#### REQUIREMENT:
Exactly and only the lines from the one containing "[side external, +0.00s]" through the one containing "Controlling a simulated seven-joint" are to be repeated, both ends included.
________________________
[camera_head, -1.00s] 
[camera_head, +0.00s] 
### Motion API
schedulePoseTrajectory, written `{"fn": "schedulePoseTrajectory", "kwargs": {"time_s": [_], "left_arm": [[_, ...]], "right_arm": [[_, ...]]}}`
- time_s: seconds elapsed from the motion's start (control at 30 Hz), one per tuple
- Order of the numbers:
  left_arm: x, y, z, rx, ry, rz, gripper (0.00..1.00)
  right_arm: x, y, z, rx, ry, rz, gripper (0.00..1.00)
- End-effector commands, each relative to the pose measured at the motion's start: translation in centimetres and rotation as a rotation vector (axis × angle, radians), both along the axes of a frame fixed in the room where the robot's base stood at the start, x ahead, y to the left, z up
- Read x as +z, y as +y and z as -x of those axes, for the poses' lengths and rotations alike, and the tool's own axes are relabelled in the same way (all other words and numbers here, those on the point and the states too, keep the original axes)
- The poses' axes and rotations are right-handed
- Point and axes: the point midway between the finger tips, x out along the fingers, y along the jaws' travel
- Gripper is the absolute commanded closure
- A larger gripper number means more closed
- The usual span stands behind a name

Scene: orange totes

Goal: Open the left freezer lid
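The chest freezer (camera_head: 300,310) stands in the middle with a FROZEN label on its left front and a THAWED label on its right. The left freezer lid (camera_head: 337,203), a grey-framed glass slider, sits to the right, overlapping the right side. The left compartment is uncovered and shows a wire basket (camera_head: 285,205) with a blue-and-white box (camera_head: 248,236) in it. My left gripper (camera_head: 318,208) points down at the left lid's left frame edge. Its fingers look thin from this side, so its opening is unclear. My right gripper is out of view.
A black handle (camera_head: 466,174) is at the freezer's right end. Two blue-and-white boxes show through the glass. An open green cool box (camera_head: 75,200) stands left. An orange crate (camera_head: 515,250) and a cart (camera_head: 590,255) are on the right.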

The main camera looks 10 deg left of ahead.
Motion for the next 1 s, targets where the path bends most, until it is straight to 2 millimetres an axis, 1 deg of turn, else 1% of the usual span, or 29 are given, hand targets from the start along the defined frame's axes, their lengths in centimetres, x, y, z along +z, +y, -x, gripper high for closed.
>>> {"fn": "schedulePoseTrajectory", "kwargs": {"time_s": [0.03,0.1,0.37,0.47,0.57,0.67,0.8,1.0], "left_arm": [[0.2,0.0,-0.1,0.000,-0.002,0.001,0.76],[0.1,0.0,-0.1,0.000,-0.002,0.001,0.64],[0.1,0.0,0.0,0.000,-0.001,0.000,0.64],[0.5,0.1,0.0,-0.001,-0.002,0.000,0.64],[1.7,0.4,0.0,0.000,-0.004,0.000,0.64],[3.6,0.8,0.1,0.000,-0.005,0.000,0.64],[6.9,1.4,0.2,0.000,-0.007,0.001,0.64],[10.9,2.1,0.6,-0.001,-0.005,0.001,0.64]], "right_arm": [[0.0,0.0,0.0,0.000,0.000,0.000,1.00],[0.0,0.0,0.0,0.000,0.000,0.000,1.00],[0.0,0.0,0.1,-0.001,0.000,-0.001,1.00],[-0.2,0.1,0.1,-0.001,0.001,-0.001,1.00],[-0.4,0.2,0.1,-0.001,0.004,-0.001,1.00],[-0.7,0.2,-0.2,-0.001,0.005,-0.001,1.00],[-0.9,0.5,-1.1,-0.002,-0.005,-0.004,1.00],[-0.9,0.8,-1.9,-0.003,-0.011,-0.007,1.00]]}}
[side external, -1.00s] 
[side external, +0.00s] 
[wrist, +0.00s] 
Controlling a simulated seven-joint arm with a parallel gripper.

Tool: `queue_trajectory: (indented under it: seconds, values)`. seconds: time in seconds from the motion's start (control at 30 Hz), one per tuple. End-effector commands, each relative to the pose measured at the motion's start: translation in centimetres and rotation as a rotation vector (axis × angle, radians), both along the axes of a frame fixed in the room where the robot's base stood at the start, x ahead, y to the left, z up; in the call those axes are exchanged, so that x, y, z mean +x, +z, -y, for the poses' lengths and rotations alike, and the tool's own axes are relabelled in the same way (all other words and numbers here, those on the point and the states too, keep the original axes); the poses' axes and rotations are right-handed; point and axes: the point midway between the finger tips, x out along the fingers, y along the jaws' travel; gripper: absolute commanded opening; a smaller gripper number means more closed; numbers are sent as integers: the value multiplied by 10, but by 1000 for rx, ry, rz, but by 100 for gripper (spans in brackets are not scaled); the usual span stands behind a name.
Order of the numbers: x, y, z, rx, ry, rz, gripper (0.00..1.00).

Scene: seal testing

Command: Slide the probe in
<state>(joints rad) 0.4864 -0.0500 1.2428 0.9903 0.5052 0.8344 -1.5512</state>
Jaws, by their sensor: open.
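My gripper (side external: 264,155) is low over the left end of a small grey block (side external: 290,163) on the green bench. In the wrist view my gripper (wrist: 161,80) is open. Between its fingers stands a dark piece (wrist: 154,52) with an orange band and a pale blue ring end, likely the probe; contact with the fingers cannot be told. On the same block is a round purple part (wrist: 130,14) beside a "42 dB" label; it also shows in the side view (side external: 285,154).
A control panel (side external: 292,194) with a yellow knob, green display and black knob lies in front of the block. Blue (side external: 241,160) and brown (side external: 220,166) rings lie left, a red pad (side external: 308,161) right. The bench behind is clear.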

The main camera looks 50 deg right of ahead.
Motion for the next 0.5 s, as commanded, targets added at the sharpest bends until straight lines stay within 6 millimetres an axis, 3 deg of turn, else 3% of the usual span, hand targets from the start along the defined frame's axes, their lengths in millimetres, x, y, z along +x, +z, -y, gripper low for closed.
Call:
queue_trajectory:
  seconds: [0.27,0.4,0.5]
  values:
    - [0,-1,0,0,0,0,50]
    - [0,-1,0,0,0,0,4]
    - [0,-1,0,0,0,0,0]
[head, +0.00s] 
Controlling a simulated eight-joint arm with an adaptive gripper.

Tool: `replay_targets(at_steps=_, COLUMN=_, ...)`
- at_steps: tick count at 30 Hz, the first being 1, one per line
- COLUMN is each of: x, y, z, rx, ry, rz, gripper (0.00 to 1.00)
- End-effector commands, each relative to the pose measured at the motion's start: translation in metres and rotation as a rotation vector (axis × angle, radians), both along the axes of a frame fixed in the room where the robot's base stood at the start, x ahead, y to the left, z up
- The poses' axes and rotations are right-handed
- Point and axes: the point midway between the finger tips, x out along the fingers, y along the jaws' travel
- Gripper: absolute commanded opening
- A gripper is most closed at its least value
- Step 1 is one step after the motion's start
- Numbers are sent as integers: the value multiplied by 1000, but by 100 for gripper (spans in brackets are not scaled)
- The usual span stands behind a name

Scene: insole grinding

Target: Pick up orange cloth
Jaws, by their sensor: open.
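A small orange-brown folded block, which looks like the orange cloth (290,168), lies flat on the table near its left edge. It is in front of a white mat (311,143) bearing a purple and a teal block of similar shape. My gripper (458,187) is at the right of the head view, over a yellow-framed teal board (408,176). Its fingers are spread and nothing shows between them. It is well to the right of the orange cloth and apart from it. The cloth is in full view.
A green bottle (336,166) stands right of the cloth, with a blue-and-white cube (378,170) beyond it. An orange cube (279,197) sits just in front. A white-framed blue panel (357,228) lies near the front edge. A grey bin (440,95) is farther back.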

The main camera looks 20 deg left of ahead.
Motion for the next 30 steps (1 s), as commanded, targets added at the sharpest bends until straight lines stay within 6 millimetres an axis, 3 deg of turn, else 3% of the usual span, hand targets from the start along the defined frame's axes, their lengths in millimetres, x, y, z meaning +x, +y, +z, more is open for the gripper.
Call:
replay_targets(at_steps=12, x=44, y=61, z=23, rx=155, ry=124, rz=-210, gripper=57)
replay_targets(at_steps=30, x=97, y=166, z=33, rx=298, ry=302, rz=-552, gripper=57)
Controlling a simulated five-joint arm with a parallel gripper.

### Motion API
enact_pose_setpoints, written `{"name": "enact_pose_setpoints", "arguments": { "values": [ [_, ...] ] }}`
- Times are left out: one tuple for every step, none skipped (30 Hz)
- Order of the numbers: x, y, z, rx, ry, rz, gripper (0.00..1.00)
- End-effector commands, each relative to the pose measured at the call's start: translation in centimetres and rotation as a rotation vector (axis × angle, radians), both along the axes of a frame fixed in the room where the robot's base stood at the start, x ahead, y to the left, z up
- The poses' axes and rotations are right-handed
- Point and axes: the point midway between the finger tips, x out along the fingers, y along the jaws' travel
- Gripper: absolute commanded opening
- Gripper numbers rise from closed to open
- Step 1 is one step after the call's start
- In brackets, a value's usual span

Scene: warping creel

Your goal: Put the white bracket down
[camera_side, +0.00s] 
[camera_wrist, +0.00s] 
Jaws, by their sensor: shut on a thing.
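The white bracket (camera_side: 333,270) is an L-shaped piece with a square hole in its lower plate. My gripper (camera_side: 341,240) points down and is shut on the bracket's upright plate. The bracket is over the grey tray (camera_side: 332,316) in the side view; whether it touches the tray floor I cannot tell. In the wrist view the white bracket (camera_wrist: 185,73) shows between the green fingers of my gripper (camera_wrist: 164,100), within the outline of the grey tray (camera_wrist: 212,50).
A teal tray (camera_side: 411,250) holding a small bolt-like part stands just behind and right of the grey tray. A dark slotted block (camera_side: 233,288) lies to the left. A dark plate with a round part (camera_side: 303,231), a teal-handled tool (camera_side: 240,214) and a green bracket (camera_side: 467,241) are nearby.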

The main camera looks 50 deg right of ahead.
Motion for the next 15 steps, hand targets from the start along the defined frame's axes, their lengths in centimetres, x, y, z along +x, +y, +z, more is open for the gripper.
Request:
________________________
#### RESPONSE FOR THIS EXERCISE:
[side external, +0.00s] 
[wrist, +0.00s] 
Controlling a simulated seven-joint arm with a parallel gripper.

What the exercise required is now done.